- _Supplied data_:
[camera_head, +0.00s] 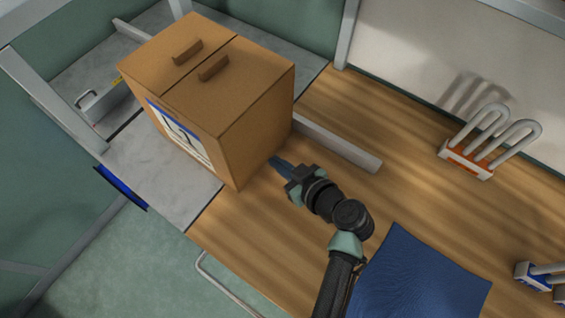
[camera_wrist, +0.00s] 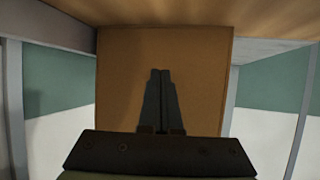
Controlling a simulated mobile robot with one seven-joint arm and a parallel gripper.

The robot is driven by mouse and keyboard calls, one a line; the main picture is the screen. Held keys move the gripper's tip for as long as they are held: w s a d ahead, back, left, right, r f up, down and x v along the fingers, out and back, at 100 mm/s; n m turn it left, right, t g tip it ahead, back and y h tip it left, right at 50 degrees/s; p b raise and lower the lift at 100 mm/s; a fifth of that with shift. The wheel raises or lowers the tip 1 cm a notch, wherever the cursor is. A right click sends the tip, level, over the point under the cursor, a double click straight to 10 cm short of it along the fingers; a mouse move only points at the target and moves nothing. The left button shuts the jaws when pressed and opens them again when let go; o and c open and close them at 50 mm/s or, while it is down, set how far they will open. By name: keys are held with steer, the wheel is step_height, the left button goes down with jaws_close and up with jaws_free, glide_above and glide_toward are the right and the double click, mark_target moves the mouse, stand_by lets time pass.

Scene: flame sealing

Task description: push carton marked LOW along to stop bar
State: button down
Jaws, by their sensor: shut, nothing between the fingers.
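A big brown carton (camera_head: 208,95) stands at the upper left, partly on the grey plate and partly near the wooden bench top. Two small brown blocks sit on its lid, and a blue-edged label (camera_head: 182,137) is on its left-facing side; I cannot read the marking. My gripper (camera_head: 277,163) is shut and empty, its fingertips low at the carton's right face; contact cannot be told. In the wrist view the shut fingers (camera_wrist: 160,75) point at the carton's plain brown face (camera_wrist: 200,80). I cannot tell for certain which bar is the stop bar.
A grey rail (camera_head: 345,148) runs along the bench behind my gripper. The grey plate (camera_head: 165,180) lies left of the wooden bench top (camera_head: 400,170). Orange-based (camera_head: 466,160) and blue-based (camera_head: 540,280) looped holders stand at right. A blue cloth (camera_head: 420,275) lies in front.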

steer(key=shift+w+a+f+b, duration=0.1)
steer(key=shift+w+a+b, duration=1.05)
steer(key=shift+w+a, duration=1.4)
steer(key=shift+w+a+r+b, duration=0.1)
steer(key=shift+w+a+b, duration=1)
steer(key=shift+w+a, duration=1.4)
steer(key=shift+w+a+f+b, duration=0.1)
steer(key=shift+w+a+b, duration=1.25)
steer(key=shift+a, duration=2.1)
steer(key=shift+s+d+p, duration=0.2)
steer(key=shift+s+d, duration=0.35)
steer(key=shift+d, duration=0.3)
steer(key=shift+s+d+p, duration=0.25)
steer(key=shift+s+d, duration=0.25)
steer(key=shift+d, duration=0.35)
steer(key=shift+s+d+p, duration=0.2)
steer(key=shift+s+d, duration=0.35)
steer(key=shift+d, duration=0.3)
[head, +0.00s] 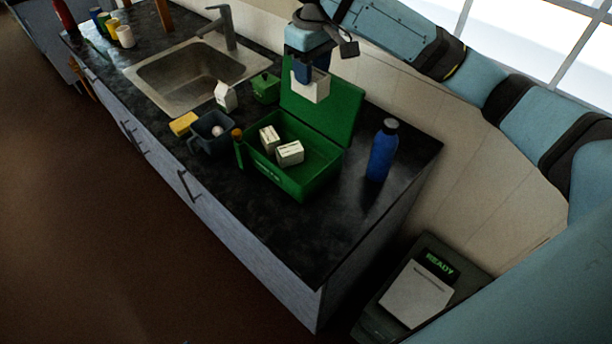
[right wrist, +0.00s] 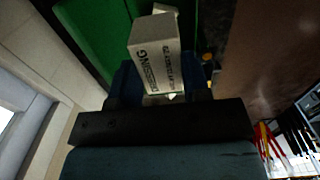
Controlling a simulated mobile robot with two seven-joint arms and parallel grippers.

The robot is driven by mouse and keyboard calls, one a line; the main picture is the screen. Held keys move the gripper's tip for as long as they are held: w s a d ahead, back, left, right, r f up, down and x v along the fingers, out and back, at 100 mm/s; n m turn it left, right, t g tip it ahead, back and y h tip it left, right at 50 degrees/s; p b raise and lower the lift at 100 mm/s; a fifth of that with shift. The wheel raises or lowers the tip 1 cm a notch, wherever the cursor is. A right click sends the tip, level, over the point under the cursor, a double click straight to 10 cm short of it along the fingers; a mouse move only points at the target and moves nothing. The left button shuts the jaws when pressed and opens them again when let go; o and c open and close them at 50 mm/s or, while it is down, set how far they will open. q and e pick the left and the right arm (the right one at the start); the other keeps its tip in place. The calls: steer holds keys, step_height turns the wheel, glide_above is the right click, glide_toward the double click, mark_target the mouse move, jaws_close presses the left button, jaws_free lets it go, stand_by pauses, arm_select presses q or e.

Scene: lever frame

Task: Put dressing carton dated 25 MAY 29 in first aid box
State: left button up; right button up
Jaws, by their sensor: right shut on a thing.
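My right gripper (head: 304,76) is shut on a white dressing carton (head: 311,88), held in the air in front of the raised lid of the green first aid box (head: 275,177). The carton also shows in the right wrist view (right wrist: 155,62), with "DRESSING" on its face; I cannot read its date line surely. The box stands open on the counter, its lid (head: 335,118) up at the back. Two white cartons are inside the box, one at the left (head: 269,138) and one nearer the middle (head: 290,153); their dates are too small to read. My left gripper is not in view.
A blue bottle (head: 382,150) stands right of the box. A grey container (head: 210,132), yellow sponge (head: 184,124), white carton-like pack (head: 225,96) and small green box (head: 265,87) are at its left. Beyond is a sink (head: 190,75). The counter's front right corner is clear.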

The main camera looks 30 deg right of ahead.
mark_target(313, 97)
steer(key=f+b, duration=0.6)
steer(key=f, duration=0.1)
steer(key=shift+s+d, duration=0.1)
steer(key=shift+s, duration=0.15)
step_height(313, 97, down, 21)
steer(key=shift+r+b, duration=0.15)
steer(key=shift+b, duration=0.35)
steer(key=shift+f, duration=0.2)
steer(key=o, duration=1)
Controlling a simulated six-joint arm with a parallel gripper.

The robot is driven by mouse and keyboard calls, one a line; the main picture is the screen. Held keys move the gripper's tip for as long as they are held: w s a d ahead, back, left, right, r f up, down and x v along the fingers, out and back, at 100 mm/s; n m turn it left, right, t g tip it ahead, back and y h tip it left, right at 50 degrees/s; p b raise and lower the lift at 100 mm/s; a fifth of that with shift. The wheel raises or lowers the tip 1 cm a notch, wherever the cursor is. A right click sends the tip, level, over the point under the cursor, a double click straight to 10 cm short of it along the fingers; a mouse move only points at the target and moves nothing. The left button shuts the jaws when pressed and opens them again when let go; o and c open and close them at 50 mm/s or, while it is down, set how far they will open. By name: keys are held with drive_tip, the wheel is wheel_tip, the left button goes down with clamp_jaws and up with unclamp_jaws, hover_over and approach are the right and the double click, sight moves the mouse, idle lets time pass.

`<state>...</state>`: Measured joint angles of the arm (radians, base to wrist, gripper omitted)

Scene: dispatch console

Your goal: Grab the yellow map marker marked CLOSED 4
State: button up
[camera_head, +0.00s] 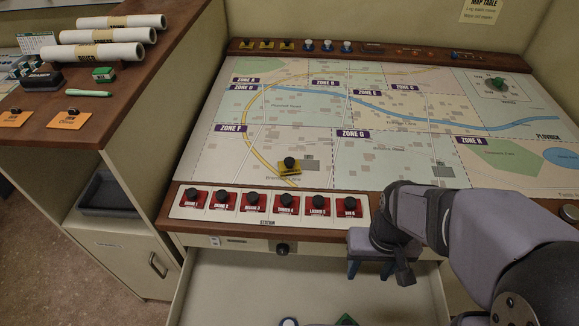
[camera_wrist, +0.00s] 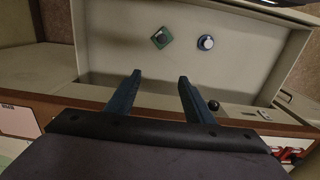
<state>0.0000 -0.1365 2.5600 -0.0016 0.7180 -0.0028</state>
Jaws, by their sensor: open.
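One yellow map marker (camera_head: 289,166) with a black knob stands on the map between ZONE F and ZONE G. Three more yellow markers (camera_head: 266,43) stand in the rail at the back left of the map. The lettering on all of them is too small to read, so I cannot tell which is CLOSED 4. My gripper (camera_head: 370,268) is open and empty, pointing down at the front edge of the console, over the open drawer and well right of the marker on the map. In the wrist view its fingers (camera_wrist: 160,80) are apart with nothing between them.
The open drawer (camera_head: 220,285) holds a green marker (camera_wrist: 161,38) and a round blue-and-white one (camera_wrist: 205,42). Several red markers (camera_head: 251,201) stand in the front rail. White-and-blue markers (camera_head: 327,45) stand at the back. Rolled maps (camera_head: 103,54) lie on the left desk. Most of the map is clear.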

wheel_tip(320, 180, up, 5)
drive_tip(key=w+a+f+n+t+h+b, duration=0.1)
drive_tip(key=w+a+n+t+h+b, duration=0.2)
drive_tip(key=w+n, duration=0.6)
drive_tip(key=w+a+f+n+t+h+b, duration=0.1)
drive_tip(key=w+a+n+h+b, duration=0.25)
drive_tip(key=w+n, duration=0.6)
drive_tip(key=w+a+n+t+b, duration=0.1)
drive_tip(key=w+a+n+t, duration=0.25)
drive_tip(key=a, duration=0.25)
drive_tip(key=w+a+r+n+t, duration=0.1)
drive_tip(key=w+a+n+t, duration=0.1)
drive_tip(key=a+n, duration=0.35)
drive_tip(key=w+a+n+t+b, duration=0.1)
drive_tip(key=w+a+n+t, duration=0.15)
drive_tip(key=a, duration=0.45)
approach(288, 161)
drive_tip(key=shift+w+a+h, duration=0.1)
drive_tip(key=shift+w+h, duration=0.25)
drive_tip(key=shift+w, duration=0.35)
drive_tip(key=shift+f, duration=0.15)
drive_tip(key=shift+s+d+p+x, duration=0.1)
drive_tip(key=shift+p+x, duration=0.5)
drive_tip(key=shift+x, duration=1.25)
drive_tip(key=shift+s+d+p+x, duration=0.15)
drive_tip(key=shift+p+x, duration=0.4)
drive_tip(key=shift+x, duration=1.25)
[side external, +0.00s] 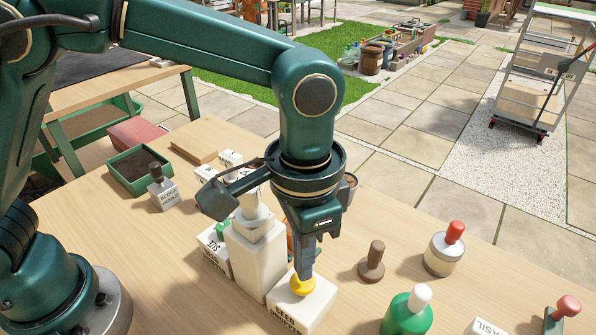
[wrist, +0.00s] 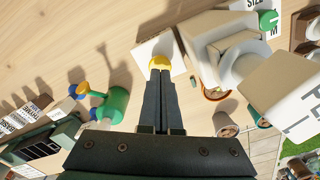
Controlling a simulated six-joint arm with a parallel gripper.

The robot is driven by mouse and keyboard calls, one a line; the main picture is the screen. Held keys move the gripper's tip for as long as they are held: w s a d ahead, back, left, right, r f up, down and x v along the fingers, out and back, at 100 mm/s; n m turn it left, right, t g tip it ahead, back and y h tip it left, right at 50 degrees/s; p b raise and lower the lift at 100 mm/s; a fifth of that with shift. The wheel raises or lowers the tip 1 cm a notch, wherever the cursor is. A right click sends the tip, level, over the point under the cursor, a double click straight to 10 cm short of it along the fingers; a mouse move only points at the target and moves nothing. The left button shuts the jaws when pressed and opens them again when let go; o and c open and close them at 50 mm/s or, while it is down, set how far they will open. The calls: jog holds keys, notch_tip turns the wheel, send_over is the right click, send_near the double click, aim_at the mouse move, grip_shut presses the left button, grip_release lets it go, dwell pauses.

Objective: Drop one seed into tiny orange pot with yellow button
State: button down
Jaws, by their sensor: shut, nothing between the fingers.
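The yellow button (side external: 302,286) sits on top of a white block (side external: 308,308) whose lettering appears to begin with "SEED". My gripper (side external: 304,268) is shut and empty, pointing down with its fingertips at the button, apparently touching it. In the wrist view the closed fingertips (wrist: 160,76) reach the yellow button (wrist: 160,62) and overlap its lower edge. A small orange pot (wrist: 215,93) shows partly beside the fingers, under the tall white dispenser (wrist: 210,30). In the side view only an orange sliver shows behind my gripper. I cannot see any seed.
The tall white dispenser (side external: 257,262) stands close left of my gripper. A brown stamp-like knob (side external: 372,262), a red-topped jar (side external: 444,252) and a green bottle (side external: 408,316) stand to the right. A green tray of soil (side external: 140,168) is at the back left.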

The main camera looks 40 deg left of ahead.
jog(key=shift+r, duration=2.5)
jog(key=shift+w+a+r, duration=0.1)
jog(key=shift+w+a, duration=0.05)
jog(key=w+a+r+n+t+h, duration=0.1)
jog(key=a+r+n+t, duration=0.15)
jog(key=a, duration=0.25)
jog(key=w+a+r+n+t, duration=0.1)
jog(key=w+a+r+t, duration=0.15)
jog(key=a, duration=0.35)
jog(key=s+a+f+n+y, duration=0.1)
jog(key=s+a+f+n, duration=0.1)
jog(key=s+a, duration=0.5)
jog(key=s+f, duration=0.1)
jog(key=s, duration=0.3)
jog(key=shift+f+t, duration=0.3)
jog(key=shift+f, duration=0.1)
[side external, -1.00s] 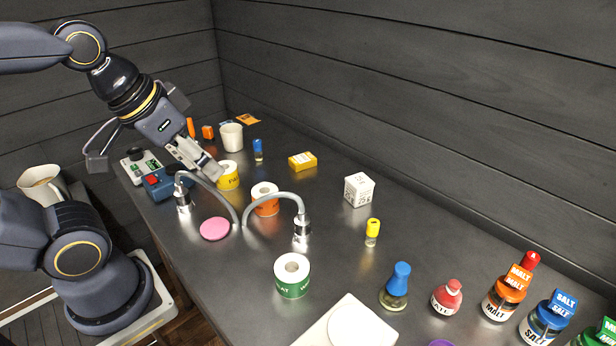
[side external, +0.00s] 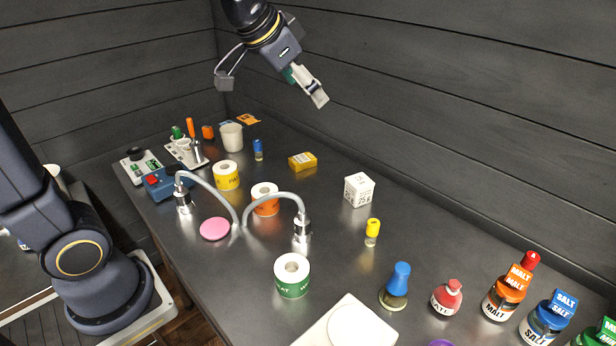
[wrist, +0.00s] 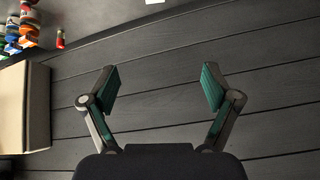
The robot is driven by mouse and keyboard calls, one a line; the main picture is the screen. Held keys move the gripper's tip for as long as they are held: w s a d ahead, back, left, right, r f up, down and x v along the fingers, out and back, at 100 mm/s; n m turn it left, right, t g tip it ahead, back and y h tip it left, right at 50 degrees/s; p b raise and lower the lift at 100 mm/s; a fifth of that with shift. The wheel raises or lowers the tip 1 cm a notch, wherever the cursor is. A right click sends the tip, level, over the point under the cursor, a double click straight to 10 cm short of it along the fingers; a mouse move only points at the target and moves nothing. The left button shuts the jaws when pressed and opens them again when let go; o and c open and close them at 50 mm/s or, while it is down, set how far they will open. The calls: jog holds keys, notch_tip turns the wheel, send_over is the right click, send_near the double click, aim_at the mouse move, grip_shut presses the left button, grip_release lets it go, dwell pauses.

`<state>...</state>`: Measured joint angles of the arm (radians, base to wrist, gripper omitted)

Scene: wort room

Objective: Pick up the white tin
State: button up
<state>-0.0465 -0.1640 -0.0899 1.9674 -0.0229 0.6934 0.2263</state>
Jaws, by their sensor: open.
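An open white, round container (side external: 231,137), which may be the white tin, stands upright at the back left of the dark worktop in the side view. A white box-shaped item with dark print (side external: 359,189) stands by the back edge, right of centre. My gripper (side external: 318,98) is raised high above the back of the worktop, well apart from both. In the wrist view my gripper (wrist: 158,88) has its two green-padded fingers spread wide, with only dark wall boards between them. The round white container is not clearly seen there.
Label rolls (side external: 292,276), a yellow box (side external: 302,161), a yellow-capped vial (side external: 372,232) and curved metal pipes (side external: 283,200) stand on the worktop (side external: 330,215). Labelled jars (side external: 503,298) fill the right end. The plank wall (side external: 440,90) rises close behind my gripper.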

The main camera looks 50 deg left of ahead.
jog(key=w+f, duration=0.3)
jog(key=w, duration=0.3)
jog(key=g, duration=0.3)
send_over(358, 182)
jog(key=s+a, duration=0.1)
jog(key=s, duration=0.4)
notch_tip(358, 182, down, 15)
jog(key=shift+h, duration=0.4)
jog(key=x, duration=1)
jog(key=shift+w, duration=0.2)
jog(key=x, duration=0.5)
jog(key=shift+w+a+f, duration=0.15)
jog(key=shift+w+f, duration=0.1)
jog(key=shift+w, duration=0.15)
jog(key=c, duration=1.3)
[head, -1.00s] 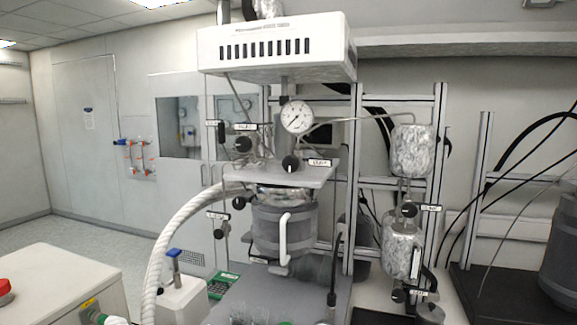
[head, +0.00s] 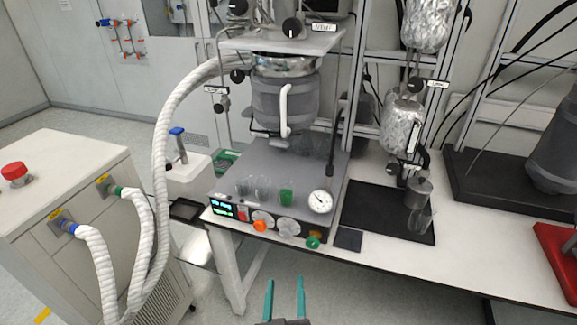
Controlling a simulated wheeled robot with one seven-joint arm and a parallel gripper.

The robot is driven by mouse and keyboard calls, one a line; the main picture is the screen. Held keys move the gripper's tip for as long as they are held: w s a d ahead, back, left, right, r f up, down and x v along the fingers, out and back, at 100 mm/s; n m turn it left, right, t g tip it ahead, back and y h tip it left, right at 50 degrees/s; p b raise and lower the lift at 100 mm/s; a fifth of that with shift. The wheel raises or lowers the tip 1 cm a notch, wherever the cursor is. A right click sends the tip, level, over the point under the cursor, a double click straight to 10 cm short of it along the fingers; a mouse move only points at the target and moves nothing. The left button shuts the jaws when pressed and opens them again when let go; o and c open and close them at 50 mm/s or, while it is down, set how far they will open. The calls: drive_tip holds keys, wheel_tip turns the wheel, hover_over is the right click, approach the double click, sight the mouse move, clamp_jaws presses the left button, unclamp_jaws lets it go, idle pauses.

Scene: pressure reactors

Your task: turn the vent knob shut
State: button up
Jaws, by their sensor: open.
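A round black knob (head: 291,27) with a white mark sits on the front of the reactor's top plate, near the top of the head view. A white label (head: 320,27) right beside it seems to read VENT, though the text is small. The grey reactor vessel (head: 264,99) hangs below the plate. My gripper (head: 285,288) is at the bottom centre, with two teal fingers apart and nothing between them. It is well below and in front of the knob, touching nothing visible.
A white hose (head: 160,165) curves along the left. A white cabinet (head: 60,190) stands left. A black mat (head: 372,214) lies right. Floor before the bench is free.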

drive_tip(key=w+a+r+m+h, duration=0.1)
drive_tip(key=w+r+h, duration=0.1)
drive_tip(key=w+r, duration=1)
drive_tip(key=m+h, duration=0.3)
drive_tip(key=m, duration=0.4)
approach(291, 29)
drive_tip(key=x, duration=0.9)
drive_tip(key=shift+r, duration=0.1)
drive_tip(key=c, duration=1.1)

- _To be done_: Of all the lines above, how many contain the word "Your"? Give the number and nothing else.

- _Complete output_: 2